Please repeat the records exactly from their first line, finishing at the line containing "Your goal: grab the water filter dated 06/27" and including it.

>> START Provided data

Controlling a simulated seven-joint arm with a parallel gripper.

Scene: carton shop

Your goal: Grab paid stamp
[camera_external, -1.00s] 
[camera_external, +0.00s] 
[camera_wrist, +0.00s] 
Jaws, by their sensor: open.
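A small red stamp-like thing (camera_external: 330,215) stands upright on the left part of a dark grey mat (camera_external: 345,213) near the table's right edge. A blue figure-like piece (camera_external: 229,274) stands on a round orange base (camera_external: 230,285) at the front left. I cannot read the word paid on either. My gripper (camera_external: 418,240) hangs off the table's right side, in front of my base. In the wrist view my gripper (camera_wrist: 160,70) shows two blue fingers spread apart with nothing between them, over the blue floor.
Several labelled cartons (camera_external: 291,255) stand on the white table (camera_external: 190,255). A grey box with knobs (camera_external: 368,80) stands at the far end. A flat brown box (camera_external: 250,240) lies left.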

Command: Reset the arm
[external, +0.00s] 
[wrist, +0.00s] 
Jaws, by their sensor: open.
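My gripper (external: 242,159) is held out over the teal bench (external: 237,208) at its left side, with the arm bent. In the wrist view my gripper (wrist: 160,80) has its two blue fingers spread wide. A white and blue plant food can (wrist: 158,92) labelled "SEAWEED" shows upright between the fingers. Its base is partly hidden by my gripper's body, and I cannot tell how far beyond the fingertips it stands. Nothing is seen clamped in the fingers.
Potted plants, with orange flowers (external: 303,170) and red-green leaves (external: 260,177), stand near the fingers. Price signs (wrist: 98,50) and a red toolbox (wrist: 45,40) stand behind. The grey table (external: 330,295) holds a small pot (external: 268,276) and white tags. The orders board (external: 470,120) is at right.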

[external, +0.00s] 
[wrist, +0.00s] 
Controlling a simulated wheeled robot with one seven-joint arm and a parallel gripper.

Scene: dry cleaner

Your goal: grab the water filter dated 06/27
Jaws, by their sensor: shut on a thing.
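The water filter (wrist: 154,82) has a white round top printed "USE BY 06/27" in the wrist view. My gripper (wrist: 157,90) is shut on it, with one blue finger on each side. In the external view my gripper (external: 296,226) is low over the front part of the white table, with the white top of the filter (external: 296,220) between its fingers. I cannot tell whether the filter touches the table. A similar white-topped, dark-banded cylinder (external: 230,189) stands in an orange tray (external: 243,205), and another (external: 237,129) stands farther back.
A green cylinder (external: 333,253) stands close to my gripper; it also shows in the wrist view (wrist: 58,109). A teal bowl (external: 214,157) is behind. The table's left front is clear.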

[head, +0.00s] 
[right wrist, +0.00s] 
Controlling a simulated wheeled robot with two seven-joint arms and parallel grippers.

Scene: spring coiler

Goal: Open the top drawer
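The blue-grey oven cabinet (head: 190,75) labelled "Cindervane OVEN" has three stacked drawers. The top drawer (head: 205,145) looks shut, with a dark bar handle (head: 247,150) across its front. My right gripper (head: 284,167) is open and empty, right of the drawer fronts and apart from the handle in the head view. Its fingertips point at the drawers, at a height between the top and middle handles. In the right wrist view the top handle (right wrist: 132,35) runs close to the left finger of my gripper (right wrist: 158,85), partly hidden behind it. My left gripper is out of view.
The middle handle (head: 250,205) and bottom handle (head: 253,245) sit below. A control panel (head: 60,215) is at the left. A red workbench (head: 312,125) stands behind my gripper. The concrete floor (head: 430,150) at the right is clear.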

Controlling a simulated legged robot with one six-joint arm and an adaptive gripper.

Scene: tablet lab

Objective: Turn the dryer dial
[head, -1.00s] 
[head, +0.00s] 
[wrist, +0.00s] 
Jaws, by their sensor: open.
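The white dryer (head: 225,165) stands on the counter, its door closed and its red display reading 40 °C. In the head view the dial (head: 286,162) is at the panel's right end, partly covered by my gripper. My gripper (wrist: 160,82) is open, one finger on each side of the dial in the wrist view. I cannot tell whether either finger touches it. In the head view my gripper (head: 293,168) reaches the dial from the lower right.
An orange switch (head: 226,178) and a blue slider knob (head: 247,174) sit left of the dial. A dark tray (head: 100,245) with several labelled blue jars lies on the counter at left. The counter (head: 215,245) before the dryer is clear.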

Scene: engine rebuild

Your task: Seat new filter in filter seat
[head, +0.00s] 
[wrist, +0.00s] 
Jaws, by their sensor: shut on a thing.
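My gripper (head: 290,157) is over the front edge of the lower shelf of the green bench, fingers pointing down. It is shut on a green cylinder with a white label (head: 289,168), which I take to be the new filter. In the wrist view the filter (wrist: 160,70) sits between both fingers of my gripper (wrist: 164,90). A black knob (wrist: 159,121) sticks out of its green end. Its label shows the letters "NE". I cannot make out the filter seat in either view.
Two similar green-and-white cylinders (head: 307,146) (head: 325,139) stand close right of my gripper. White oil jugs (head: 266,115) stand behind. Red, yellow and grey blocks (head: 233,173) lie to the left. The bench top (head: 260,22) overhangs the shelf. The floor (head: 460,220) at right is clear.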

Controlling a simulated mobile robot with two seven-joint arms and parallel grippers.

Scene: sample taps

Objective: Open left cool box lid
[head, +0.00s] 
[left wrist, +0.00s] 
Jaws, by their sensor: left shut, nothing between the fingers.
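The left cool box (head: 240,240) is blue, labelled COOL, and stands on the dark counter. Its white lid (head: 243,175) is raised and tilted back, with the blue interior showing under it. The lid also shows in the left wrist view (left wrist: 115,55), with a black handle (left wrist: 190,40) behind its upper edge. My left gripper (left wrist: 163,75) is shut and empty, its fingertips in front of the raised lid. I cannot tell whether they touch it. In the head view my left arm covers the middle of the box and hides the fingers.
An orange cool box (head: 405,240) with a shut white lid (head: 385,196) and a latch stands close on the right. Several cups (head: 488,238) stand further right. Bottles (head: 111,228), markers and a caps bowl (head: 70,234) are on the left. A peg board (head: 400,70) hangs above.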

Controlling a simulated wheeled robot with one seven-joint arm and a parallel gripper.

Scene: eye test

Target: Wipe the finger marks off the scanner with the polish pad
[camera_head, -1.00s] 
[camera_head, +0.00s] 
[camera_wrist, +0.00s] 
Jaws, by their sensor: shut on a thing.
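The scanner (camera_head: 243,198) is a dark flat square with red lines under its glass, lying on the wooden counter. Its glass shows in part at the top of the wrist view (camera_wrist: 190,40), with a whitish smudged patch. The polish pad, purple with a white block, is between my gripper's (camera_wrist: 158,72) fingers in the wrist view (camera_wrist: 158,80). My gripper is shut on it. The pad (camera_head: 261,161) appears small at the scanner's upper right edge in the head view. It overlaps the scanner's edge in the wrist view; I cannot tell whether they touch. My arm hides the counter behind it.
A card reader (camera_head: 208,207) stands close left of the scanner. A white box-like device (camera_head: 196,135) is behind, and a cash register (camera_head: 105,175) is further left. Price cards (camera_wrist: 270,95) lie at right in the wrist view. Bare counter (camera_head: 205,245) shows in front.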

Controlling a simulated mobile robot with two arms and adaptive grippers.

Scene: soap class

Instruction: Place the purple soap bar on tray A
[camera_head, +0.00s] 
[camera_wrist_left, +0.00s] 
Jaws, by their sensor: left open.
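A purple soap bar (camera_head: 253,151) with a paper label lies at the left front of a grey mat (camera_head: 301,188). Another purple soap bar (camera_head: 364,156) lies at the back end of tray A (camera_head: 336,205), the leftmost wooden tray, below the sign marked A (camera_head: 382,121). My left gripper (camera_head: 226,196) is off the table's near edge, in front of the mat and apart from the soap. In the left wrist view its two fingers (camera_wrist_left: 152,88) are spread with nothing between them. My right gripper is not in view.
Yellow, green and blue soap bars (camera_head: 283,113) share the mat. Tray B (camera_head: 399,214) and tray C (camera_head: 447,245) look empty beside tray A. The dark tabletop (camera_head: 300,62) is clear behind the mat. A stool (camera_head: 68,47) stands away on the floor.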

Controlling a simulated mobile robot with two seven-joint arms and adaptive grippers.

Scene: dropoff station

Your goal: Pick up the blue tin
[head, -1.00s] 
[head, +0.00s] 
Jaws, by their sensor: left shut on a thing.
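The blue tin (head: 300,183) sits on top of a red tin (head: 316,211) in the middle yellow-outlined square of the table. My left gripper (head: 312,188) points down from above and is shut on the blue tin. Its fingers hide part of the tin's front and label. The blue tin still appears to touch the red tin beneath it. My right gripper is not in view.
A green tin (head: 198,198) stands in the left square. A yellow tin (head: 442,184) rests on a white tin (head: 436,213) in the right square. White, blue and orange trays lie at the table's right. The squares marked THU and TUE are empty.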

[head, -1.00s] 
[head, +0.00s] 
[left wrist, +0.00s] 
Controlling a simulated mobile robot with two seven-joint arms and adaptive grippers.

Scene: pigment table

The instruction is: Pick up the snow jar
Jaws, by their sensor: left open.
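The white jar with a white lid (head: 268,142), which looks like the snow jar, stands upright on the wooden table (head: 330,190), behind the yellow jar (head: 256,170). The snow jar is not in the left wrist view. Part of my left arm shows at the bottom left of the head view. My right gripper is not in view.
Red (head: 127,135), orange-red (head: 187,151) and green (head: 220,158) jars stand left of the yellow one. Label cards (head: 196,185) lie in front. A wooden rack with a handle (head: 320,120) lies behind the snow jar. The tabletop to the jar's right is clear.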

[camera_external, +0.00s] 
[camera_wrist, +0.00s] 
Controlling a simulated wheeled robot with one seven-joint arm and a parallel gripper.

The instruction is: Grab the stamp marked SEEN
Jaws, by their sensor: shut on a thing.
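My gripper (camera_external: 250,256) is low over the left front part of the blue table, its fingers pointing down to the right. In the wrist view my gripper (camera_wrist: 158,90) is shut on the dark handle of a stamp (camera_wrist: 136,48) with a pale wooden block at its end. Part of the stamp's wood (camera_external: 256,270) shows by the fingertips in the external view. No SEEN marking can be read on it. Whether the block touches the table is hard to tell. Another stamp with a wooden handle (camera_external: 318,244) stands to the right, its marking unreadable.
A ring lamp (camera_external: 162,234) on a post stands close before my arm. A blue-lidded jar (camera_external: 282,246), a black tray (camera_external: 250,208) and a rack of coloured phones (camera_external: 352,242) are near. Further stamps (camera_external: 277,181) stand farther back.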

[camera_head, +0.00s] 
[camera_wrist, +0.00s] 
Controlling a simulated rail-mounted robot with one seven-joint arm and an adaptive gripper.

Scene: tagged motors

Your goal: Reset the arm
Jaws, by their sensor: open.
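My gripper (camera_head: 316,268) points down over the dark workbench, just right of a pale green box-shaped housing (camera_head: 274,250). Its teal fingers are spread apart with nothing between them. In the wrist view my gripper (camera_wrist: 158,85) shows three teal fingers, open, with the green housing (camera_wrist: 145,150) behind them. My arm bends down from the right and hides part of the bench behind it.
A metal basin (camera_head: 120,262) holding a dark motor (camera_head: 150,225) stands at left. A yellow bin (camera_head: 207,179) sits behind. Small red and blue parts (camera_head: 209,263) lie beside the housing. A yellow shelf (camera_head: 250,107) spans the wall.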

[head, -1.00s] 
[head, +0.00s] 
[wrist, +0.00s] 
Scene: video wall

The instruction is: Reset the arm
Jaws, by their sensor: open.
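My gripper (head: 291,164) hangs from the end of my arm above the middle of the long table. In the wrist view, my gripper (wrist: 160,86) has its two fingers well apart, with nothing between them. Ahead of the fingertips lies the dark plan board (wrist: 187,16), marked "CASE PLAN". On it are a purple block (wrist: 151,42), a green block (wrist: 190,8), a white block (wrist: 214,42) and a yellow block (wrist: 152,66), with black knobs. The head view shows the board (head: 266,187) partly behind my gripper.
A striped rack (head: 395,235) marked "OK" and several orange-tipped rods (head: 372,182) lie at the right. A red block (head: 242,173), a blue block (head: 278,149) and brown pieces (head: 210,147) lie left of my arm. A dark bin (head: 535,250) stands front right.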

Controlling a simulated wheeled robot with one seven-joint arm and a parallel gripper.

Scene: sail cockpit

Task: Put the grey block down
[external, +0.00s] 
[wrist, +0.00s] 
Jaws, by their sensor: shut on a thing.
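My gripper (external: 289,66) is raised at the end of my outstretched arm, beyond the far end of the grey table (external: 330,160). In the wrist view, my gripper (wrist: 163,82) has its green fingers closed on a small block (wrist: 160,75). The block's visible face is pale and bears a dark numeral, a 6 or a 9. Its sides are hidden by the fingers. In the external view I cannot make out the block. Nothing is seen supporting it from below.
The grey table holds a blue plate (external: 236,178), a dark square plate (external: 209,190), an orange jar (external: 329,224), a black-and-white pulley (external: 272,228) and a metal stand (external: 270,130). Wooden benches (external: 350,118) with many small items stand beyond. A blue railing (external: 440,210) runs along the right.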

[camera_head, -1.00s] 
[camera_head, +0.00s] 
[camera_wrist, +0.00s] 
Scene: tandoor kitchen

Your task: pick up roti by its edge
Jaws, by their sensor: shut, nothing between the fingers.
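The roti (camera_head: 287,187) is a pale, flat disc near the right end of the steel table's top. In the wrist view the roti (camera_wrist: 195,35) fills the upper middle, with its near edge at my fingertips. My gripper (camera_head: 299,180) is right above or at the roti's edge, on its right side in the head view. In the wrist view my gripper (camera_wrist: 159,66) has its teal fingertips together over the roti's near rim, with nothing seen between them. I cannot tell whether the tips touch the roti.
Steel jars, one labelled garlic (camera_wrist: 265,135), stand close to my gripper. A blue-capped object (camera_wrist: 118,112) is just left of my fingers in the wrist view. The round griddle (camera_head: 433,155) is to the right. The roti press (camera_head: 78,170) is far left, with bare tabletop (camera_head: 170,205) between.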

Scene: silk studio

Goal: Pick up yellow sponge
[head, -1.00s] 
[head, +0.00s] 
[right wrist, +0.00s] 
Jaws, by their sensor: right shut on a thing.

>> END Provided data

● **Solved problem**
Controlling a simulated seven-joint arm with a parallel gripper.

Scene: carton shop

Your goal: Grab paid stamp
[camera_external, -1.00s] 
[camera_external, +0.00s] 
[camera_wrist, +0.00s] 
Jaws, by their sensor: open.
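A small red stamp-like thing (camera_external: 330,215) stands upright on the left part of a dark grey mat (camera_external: 345,213) near the table's right edge. A blue figure-like piece (camera_external: 229,274) stands on a round orange base (camera_external: 230,285) at the front left. I cannot read the word paid on either. My gripper (camera_external: 418,240) hangs off the table's right side, in front of my base. In the wrist view my gripper (camera_wrist: 160,70) shows two blue fingers spread apart with nothing between them, over the blue floor.
Several labelled cartons (camera_external: 291,255) stand on the white table (camera_external: 190,255). A grey box with knobs (camera_external: 368,80) stands at the far end. A flat brown box (camera_external: 250,240) lies left.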

Command: Reset the arm
[external, +0.00s] 
[wrist, +0.00s] 
Jaws, by their sensor: open.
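My gripper (external: 242,159) is held out over the teal bench (external: 237,208) at its left side, with the arm bent. In the wrist view my gripper (wrist: 160,80) has its two blue fingers spread wide. A white and blue plant food can (wrist: 158,92) labelled "SEAWEED" shows upright between the fingers. Its base is partly hidden by my gripper's body, and I cannot tell how far beyond the fingertips it stands. Nothing is seen clamped in the fingers.
Potted plants, with orange flowers (external: 303,170) and red-green leaves (external: 260,177), stand near the fingers. Price signs (wrist: 98,50) and a red toolbox (wrist: 45,40) stand behind. The grey table (external: 330,295) holds a small pot (external: 268,276) and white tags. The orders board (external: 470,120) is at right.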

[external, +0.00s] 
[wrist, +0.00s] 
Controlling a simulated wheeled robot with one seven-joint arm and a parallel gripper.

Scene: dry cleaner

Your goal: grab the water filter dated 06/27

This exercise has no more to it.